··· Information supplied ···

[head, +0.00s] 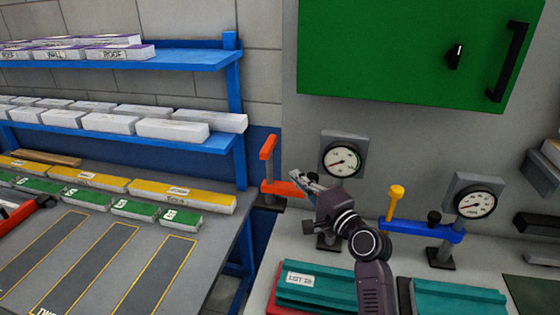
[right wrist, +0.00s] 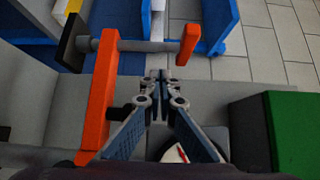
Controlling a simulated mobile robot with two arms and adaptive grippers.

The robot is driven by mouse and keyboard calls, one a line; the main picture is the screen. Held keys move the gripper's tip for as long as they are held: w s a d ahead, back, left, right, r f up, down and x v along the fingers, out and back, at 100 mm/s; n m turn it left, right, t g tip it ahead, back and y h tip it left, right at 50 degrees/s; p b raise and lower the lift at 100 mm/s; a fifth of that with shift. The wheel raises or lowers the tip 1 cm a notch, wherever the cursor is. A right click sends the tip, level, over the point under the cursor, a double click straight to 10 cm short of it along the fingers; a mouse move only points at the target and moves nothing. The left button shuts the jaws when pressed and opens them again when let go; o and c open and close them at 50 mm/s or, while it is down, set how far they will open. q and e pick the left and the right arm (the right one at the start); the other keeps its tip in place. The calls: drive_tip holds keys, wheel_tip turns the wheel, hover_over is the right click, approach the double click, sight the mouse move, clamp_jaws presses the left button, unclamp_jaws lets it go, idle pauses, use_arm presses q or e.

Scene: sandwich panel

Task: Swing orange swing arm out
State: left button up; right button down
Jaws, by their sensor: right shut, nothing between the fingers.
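The orange swing arm (head: 287,188) stands out to the left beside the left gauge, with an upright orange handle (head: 267,148) at its outer end. In the right wrist view the orange arm (right wrist: 98,105) runs up the left side, and its handle tip (right wrist: 188,45) shows at the top. My right gripper (head: 296,176) is shut and empty, close to the orange arm. In the right wrist view its closed fingertips (right wrist: 158,76) are to the right of the arm, with a visible gap. In the head view the gripper hides the arm's inner end. My left gripper is out of view.
A blue swing arm (head: 425,229) with a yellow handle (head: 396,200) stands to the right, by another gauge (head: 475,203). A green cabinet (head: 410,50) hangs above. A blue shelf rack (head: 237,110) is on the left. Teal blocks (head: 455,297) lie in front.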

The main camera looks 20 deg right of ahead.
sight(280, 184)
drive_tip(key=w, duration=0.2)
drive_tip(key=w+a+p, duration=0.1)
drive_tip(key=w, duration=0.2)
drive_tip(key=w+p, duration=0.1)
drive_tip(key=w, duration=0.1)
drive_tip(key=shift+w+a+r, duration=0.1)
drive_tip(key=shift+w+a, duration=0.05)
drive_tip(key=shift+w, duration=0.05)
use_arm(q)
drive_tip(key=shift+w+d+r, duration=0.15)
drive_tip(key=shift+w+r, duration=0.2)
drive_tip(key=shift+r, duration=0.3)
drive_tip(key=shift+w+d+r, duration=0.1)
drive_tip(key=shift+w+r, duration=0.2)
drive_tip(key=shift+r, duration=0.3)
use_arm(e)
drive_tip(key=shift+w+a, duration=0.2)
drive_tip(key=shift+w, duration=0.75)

···

**Stated problem**
The data should be printed again unchanged; leave its pictures out.

**Solution to this task**
[head, +0.00s] 
[right wrist, +0.00s] 
Controlling a simulated mobile robot with two arms and adaptive grippers.

The robot is driven by mouse and keyboard calls, one a line; the main picture is the screen. Held keys move the gripper's tip for as long as they are held: w s a d ahead, back, left, right, r f up, down and x v along the fingers, out and back, at 100 mm/s; n m turn it left, right, t g tip it ahead, back and y h tip it left, right at 50 degrees/s; p b raise and lower the lift at 100 mm/s; a fifth of that with shift. The wheel raises or lowers the tip 1 cm a notch, wherever the cursor is. A right click sends the tip, level, over the point under the cursor, a double click straight to 10 cm short of it along the fingers; a mouse move only points at the target and moves nothing. The left button shuts the jaws when pressed and opens them again when let go; o and c open and close them at 50 mm/s or, while it is down, set how far they will open. q and e pick the left and the right arm (the right one at the start); the other keeps its tip in place. The calls: drive_tip holds keys, wheel_tip turns the wheel, hover_over is the right click, approach the double click, sight the mouse move, clamp_jaws presses the left button, unclamp_jaws lets it go, idle pauses, use_arm presses q or e.

Scene: sandwich panel

Task: Swing orange swing arm out
State: left button up; right button down
Jaws, by their sensor: right shut, nothing between the fingers.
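The orange swing arm (head: 287,188) stands out to the left beside the left gauge, with an upright orange handle (head: 267,148) at its outer end. In the right wrist view the orange arm (right wrist: 98,105) runs up the left side, and its handle tip (right wrist: 188,45) shows at the top. My right gripper (head: 296,176) is shut and empty, close to the orange arm. In the right wrist view its closed fingertips (right wrist: 158,76) are to the right of the arm, with a visible gap. In the head view the gripper hides the arm's inner end. My left gripper is out of view.
A blue swing arm (head: 425,229) with a yellow handle (head: 396,200) stands to the right, by another gauge (head: 475,203). A green cabinet (head: 410,50) hangs above. A blue shelf rack (head: 237,110) is on the left. Teal blocks (head: 455,297) lie in front.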

The main camera looks 20 deg right of ahead.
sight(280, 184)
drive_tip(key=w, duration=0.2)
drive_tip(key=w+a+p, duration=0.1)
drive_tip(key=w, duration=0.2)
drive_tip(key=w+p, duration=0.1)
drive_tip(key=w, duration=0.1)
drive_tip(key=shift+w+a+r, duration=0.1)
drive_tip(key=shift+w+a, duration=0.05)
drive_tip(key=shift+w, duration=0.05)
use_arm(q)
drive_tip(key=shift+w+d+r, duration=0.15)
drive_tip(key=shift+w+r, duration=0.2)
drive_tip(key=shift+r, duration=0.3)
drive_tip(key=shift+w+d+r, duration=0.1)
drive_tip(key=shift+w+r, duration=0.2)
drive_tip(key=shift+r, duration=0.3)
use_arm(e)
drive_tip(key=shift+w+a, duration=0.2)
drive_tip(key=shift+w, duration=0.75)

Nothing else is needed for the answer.